Our last installment covered my first, aborted attempt at creating an intelligent enemy, or at least an enemy that felt intelligent to the player while ultimately being predictable and exploitable. The previous attempt saw the enemies posting up in cover and peeking back and forth. This didn’t work, mostly because all enemies know at all times where the player is, so it’s jarring and very odd to see these guys for some reason not get it. It was actually funny how unintelligent they came off as, like the guys from Dumb and Dumber showed up, and didn’t know they were in a firefight.
I took a step back and asked myself how a reasonably intelligent enemy would behave if given some of the same basic tools common to various enemies. I decided to implement predictive/suppressive firing, and coordinated movement. I wanted the military police to pin the player down, flank them, and damage them, or at least feel like they were credibly attempting to achieve this.
In the context of this game, suppressing the player is equivalent to arresting the player’s movement. If the enemy can see the player, obviously just fire right at them. But if they can’t, we want them to fire at the first open spot they’ll be hittable at. If that sounds a bit confusing, just look at the picture below. The player is moving to the top of the screen, so the enemy fires appropriately.

I stored about a hundred frames worth of data tracking the player’s velocity, and averaged that out to predict where they were heading. As an aside, it made me realize the potential inherent in using this for firing patterns. For example, an enemy that starts off its burst firing straight at the player, then slowly moves towards where it predicts the player is going.

Player was moving down, which is why the image isn’t ideal.
My first attempt to program suppression/pinning fire was to add invisible markers to each corners of a pillar/cover square, and then use a sequence of cross products to figure out which corner was most appropriate to shoot at, with a bit more math to provide a little spacing from the corner so the enemy didn’t have their projectiles all hit the corner instead of flying by.
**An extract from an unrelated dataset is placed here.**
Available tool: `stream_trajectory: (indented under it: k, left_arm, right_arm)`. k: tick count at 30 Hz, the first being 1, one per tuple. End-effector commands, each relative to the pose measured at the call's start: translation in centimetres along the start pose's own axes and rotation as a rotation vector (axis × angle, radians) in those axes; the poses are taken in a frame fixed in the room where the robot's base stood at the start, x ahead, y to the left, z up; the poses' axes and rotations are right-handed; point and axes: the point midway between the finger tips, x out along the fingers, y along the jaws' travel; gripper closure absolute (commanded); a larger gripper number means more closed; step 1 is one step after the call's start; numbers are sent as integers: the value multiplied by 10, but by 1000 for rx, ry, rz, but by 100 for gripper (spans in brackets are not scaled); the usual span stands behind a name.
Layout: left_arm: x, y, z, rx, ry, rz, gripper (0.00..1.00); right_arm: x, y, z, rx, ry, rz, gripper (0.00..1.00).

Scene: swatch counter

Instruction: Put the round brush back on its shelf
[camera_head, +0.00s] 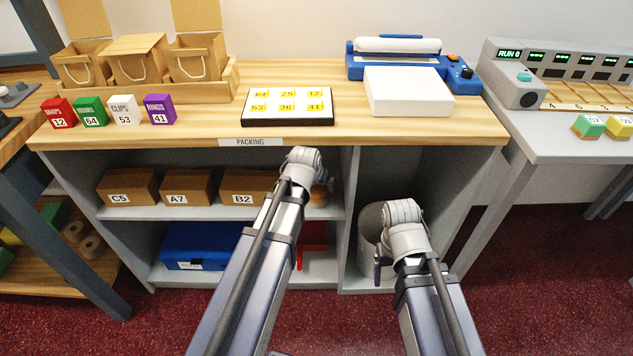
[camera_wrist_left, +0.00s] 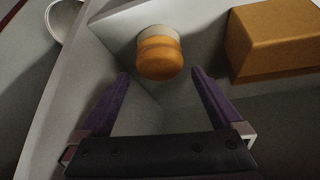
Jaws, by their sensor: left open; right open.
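A round orange object with a pale grey end (camera_wrist_left: 159,55), which looks like the round brush, stands beside a grey wall in the left wrist view. In the head view a small orange part of it (camera_head: 320,194) shows on the upper shelf (camera_head: 215,212), mostly hidden behind my left arm. My left gripper (camera_wrist_left: 160,78) is open, its purple fingers on either side in front of the object with visible gaps. In the head view its fingers are hidden behind the wrist. My right gripper (camera_head: 379,268) is low before the right compartment, by the grey bin (camera_head: 370,222).
Cardboard boxes, including B2 (camera_head: 247,187), stand left on the upper shelf; one (camera_wrist_left: 275,40) is close to my left fingers. A blue case (camera_head: 203,245) and a red item (camera_head: 316,236) are below. The counter (camera_head: 190,133) above holds a number board (camera_head: 287,122).

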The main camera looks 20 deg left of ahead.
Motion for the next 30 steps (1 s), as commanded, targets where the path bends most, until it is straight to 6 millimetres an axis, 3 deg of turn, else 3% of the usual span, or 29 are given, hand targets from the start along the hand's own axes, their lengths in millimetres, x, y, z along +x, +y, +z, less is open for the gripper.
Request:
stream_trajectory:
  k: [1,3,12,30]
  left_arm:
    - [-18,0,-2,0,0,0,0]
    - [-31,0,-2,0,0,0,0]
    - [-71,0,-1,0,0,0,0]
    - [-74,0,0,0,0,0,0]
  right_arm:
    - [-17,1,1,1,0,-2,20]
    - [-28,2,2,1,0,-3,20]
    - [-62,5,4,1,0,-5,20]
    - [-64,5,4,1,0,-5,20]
This worked well if there was one singular pillar, but totally broke down when there was a collection of them. In this case, the enemies would fire past the one pillar blocking the player from sight, and directly into the next one.

I then went down another rabbithole where I tried repurposing the pathfinding system, since the corners of each block are already marked by the system. That system was more robust, but didn’t work for irregular geometry, and it was an extreme pain to churn through the list and find the most appropriate point to fire towards. There was also a very nasty edge case where the enemy would fire at an edge node, but their angle would be such that the projectiles would just hit a wall segment just behind that, achieving nothing and looking quite stupid. In order to solve the problem I realized that I needed to sample the areas right behind the wall segment, to make sure they were firing into an open enough area to pantomime suppressive fire.

Ignore the lines themselves, just think of the points.
Which is when the actual solution hit me. If we’re sampling the space behind the potential firing solution, then we can skip all the math involving box corners and whatnot. All we need to do is figure out the axis perpendicular to the vector between the enemy and the player. Then, move ourselves in small, discrete steps along this vector, on both sides, and test whether we could raycast to this point. If we don’t hit cover, then we’ve found our suppressive fire position. If we’re sampling too far, then we just accept that there’s no point to laying down pinning fire, and act accordingly.

This solution works equally well for irregular geometry

I really could have done better than these green markers.
Sampling solutions have a well deserved reputation for being somewhat error prone. Anyone who was gaming in the 90s remembers how easy it used to be to move through walls in pretty much every game. That’s because those games used a very crude collision detection algorithm that checked if you were inside of a wall at any moment in time. If so, they spit you back out. It should be obvious why speedrunners combining low framerates with high speed often lets them go right through walls. There are more sophisticated collision detection algorithms which take into account the movement of both entities over time, and can give perfect solutions to collision detection, although for performance reasons even modern games don’t always utilize them.
It surprised me that the harder problem was getting fireteam commands to work, although for less interesting reasons. I simply had a myriad of uninteresting bugs to work out with various aspects of the system, enemies not going into the correct state, the AI coordinator suddenly refusing to give out orders, handling an enemy failing an order or dying, annoying pathfinding errors complicating everything, etcetera.
The most basic idea was to organize the military police into one large squad, where only one police was given an order at a time. I over complicated this initially with different orders, before settling on the one singular order they ever receive being to move to a new position. Currently they just move right towards the last known position of the player, although this is subject to change. When they reach this spot, they tell the AI organizer that they’ve completed their task, and a new task is given.
My original thought was that the police ought to be more sophisticated than simply moving towards the player, instead moving as a team to box the player in. While I still think that, the results are fairly good even with this simple algorithm.
I’m not even close to done with these guys, although adding flavour won’t take nearly as long.

The next step is to take a page out of FEAR, and make the guys talk to each other.